In Ichikawa-san style, though, while he saved me time, he also took a few scenic routes.  To get to the slabs at the front, we had to shovel out the white stones and earth in front of the door.  We then spent about an hour WASHING the stones!


Just as we were getting ready to do a final flush, at about 11:15, Ichikawa calls a halt to work.  “Tea-time.” is all he says, and we proceed up to his house where we take more than an hour’s “tea time”.  It was very nice of him and his wife, and on a day on which I didn’t have to be in Tokyo and running auditions at 16:00, it would have been great.  At some point, an English-speaking neighbour (who lived in England for quite a while, and whose son is there still) was invited over.  At 12:40 or so, I had to apologize for my rudeness (oh, if only I could have kept talking!) and go back to the house and finish.
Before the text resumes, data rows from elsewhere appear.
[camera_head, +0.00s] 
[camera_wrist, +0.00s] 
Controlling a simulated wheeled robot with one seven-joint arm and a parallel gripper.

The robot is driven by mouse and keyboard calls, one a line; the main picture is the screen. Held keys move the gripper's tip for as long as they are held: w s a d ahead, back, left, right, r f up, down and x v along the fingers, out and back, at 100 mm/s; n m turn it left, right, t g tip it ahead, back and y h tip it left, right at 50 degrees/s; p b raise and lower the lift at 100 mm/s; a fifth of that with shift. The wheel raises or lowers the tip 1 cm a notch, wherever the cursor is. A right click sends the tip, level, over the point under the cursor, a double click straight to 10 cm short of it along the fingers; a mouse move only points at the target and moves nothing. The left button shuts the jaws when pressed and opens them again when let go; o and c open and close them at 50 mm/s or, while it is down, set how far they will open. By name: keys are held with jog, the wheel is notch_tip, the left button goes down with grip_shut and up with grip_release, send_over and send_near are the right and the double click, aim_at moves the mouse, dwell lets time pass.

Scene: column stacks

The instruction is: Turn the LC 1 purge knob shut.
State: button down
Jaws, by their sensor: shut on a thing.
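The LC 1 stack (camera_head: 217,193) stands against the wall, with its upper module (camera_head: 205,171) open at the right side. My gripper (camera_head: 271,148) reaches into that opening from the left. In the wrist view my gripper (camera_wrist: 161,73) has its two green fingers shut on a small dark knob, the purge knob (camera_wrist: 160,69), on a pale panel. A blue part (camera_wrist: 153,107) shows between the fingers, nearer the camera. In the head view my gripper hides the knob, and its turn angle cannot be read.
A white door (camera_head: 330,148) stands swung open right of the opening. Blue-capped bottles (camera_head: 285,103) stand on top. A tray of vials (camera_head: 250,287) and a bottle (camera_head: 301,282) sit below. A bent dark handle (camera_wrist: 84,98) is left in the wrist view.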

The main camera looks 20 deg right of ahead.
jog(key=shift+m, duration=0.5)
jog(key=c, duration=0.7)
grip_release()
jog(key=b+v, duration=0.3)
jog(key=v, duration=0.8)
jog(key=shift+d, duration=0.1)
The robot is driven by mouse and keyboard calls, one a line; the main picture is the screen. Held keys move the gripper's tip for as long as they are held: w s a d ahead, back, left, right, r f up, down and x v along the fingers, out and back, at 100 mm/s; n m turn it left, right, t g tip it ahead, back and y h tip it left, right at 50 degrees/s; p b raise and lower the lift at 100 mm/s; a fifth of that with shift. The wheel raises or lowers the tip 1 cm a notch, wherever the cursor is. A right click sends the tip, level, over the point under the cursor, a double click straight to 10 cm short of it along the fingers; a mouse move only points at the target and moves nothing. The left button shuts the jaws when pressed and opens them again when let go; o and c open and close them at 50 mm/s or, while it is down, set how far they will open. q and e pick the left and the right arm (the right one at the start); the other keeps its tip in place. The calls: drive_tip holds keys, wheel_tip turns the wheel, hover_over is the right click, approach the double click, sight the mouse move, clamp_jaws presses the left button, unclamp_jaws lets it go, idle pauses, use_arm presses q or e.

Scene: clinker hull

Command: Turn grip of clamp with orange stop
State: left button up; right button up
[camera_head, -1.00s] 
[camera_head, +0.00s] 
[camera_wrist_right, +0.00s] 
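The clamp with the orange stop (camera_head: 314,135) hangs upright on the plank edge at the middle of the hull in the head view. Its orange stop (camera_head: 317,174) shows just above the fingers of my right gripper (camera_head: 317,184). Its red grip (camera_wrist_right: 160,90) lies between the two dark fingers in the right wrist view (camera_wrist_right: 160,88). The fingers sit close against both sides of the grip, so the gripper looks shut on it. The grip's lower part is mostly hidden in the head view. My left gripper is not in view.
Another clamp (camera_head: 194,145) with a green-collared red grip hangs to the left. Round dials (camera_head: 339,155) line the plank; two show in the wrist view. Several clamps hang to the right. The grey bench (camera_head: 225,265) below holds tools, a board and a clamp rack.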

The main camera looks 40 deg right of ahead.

I had been hoping originally to go back to the old house (where we’re still living until Monday) by 12:00 or 12:30.  My goal now was 13:00.   Yeah, right.  After running the bath and letting it drain, there was still a lot of silt and gunk in the moat.  Ichikawa-san and I flushed the whole length again with the house and realized that the level of the moat wasn’t perfect, meaning that it didn’t consistently tilt downwards enough, meaning that the water will pool and there was nothing we could do about it today.  After that, we had to put the cleaned stones back in the front (actually, I’m very happy now that he did this: the front area is now all concrete, which is much easier to deal with).  I think I was on my bike and out of there by 13:40.


I won’t even write a big thing about how I had to go back again, after I was ready to leave for Tokyo, because I realized that I’d left the automatic bath thingy on and wasn’t sure whether it would try to make a bath while I was out (and the drain was open).


Well, that’s the update.  Not the most well-written one so far, but I felt it was important to get it posted.